Home > Back-end >  Slurm job arrays don't work when used in argparse
Slurm job arrays don't work when used in argparse

Time:04-24

I am trying to run multiple things at once (i.e. in a parallel manner) with different values of the variable --start_num. I have designed the following bash script,

#!/bin/bash

#SBATCH --job-name fmriGLM #job name을 다르게 하기 위해서
#SBATCH --nodes=1
#SBATCH -t 16:00:00 # Time for running job
#SBATCH -o /scratch/connectome/dyhan316/fmri_preprocessing/FINAL_loop_over_all/output_fmri_glm.o%j #%j : job id 가 들어가는 것
#SBATCH -e /scratch/connectome/dyhan316/fmri_preprocessing/FINAL_loop_over_all/error_fmri_glm.e%j
pwd; hostname; date
#SBATCH --ntasks=30
#SBATCH --mem-per-cpu=3000MB
#SBATCH --cpus-per-task=5
#SBATCH -a 0-5

python FINAL_ARGPARSE_RUN.py --n_division 30 --start_num $SLURM_ARRAY_TASK_ID

Then, I ran sbatch --exclude master array_bash_2, but it doesn't work. I have tried searching many sites and have tried multiple things, but still the error FINAL_ARGPARSE_RUN.py: error: argument --start_num: expected one argument pops out in the error file, making me feel that the $SLURM_ARRAY_TASK_ID in the bash script hasn't been properly done...?
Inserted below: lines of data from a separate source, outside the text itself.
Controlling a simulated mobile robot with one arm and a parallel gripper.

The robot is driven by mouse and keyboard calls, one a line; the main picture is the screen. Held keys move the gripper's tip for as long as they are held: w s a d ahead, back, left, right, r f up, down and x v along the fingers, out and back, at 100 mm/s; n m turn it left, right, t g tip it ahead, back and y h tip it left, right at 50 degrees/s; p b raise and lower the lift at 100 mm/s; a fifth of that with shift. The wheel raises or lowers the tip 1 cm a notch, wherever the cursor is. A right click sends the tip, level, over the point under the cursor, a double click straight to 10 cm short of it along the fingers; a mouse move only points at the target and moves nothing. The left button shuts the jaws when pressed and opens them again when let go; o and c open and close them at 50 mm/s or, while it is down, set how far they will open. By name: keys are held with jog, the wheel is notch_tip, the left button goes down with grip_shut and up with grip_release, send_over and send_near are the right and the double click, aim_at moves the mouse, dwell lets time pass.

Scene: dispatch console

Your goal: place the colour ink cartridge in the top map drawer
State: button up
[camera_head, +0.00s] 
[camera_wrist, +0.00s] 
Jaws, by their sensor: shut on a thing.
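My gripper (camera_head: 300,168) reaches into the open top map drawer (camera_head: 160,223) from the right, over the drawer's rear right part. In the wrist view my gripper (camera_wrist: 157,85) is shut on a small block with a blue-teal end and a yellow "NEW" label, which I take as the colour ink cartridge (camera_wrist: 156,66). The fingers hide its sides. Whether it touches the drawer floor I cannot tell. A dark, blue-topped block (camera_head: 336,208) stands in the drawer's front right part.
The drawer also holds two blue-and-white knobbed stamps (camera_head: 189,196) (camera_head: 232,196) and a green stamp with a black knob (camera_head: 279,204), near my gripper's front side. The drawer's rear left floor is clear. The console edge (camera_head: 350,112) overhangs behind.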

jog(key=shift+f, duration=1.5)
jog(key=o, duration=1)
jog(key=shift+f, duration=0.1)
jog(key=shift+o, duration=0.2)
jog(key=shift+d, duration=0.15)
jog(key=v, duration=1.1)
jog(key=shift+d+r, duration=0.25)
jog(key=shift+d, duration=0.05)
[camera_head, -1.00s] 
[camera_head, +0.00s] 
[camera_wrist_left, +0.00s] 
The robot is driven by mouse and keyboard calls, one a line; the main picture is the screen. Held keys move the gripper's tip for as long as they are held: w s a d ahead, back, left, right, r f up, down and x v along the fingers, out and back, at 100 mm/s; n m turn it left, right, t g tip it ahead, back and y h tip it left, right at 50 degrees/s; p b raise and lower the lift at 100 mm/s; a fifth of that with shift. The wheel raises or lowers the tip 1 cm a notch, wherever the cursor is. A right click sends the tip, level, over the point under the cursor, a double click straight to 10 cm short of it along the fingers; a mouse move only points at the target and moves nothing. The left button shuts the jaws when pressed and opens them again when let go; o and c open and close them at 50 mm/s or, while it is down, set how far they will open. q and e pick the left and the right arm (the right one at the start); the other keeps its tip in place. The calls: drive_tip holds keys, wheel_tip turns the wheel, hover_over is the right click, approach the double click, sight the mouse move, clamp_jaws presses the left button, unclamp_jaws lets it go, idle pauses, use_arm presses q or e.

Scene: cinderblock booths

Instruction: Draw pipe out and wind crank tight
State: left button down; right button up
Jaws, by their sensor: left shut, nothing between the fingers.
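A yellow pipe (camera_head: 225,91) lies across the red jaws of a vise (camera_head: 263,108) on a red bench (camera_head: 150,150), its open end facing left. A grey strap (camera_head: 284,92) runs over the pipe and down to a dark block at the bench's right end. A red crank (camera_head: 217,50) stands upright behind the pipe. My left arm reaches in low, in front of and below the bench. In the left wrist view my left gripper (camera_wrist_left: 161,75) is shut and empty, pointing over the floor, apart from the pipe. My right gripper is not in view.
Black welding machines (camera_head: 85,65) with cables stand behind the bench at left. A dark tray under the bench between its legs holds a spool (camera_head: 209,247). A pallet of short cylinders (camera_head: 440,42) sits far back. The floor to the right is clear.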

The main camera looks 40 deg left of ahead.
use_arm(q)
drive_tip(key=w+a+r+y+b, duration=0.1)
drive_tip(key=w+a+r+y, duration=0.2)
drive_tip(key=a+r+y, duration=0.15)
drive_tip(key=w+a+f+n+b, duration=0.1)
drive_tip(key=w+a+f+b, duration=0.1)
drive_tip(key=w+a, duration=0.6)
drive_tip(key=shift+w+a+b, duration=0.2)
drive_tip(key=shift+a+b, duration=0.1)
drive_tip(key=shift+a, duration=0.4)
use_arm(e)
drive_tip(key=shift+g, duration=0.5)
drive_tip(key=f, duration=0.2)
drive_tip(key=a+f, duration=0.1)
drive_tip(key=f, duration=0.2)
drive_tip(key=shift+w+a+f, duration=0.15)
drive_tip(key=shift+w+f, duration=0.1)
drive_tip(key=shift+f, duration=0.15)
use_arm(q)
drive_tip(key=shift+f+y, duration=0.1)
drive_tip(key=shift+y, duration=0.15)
Could anyone explain why this is and how I can fix it?

Thank you!

CodePudding user response:

The problem seems to be in your line pwd; hostname; date. Don’t add any non-SBATCH lines in between #SBATCH directives as Slurm will stop processing at that point, meaning you are not submitting an array job, but just a single job. Move that line after the last #SBATCH line and it should work now.

  • Related